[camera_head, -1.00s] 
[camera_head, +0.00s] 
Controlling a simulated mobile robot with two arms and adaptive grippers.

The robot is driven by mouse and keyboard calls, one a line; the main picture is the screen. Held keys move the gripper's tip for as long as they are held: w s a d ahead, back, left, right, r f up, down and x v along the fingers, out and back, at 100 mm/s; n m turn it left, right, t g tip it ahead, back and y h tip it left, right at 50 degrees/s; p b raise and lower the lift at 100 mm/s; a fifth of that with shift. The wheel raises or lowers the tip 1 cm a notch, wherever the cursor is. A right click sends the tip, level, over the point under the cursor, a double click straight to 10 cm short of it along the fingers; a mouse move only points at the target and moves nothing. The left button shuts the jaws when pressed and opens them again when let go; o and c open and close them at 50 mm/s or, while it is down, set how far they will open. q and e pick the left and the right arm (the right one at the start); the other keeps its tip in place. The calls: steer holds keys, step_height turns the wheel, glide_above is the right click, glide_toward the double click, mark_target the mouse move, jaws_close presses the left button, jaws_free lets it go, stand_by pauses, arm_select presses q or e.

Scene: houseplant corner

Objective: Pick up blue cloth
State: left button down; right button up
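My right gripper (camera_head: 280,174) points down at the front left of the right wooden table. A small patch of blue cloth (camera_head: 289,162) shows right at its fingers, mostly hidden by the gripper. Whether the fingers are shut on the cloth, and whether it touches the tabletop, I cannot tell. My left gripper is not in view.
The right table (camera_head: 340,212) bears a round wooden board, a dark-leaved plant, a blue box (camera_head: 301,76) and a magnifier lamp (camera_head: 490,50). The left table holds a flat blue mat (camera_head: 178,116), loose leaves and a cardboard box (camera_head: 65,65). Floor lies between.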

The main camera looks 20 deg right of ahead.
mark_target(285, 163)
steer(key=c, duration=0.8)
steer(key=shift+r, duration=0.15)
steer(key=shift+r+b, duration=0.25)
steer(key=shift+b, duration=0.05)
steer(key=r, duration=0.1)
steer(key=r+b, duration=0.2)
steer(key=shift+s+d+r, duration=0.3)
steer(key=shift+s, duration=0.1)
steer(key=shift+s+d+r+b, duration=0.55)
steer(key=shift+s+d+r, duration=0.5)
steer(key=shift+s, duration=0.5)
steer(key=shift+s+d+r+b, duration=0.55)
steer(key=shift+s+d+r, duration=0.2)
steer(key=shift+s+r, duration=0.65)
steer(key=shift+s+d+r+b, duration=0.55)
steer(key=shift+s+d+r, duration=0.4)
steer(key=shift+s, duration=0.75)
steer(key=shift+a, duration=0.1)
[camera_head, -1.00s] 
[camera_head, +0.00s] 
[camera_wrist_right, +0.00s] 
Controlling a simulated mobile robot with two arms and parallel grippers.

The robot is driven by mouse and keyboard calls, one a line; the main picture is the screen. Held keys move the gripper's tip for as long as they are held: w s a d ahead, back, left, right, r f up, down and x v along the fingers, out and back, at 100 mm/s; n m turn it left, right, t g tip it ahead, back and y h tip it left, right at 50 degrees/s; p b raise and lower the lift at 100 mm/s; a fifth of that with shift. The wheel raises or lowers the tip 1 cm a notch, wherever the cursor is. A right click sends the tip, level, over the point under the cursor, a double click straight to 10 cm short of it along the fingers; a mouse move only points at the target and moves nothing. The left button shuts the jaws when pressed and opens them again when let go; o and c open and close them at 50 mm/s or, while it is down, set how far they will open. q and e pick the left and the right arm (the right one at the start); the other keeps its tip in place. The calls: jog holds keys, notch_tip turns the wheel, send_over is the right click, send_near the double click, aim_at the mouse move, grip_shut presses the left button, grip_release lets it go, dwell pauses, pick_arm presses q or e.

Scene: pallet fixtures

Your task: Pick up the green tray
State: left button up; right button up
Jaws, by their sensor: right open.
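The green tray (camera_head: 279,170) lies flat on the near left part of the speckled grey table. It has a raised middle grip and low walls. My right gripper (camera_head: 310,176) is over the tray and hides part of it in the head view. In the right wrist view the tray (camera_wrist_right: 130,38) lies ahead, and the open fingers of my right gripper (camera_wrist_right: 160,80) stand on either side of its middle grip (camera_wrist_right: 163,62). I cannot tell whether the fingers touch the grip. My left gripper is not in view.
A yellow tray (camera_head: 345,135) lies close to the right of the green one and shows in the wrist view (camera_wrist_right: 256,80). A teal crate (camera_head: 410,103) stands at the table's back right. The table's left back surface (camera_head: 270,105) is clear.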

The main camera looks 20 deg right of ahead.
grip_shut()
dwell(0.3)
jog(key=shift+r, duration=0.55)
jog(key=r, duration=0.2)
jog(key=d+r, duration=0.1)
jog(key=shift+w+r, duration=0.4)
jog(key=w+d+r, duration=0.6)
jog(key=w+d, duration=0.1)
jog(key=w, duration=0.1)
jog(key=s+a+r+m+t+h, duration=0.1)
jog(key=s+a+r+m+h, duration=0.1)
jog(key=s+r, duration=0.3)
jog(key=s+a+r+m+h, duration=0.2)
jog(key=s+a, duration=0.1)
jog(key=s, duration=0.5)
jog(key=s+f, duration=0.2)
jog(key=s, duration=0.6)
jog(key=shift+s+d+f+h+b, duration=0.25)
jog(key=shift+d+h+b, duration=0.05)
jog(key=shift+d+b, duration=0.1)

******************************

What is being asked
Your answer should be one number: how many lines of the listing include the word "Scene".

Response for this exercise
2